Review of Alison Moore’s Novel – Missing

Alison Moore: Missing, Salt Publishing 2018

missing

I am a huge fan of Alison Moore’s writing but I have been knocked out by the sheer brilliance of her latest book, Missing.  The wonderful sparse use of language, everyday language to build a sense of place, character, unease, is nothing short of wonderful.  Her interest in signs, the words that we encounter everyday are rendered weird and stifling, it makes you question their meaning and the intention behind their use. In that use of words she is the new Ali Smith, in the sense of the uncanny, she is the new Hilary Mantel, think Beyond Black, (yes Missing is as disturbing as that!) but in a quiet understated way, the way that gets beneath your skin, that leaves you wondering whether your own creaks are something more.. something sinister, not just projections.

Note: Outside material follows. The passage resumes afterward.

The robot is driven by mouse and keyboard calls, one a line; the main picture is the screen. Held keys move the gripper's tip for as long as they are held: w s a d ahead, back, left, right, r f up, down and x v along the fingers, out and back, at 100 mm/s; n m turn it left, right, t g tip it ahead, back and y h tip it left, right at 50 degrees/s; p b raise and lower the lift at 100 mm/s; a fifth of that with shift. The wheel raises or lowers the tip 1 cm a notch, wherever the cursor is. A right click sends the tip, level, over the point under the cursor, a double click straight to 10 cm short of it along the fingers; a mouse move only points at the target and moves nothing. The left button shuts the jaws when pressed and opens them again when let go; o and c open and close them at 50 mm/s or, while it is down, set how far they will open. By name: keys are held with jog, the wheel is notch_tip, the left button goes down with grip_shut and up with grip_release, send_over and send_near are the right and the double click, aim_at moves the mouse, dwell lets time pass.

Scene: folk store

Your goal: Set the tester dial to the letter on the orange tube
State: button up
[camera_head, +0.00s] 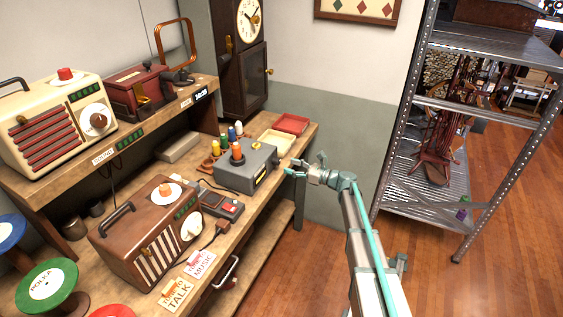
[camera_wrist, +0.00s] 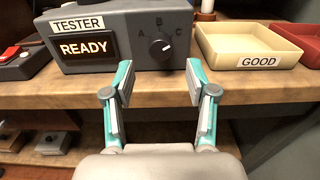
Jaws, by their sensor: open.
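The grey tester (camera_head: 247,168) stands on the workbench. In the wrist view the tester (camera_wrist: 130,60) carries a TESTER label and a lit READY display (camera_wrist: 84,48). Its dark round dial (camera_wrist: 161,46) has the letters A, B and C around it, and a pale mark on its right side; I cannot tell surely which letter it points to. An orange tube (camera_head: 237,150) stands upright at the tester's top; no letter on it is legible. My gripper (camera_head: 298,168) is open in front of the tester. In the wrist view my gripper (camera_wrist: 160,82) is empty, its fingers apart below the dial, not touching it.
A cream GOOD tray (camera_wrist: 255,45) and a red tray (camera_wrist: 306,42) sit right of the tester. Several coloured tubes stand behind it. A brown radio (camera_head: 145,235) is nearer on the bench (camera_head: 230,235). A metal shelf (camera_head: 430,205) stands at right, with open floor between.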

The book moves from Hawick in Scotland, to Carlisle, and the Cambridgeshire fens, all marginal places all teetering on the edge of otherness, all strange and not fully formed but in Moore’s hands wordscapes, splaces (my invented words) where one might have been but know are best avoided.  The central character traverses these places carrying a burden, but also strangely oblivious to some of its ramifications especially for others.

I don’t want to write one of those irritating reviews which is nothing more than a precis of a story, because I hate being told too much or everything about a book/film/play.  Besides which I think that that kind of review is lazy, anyone can precis.  What I want is to whet your appetite to go a buy this book and read it for yourself.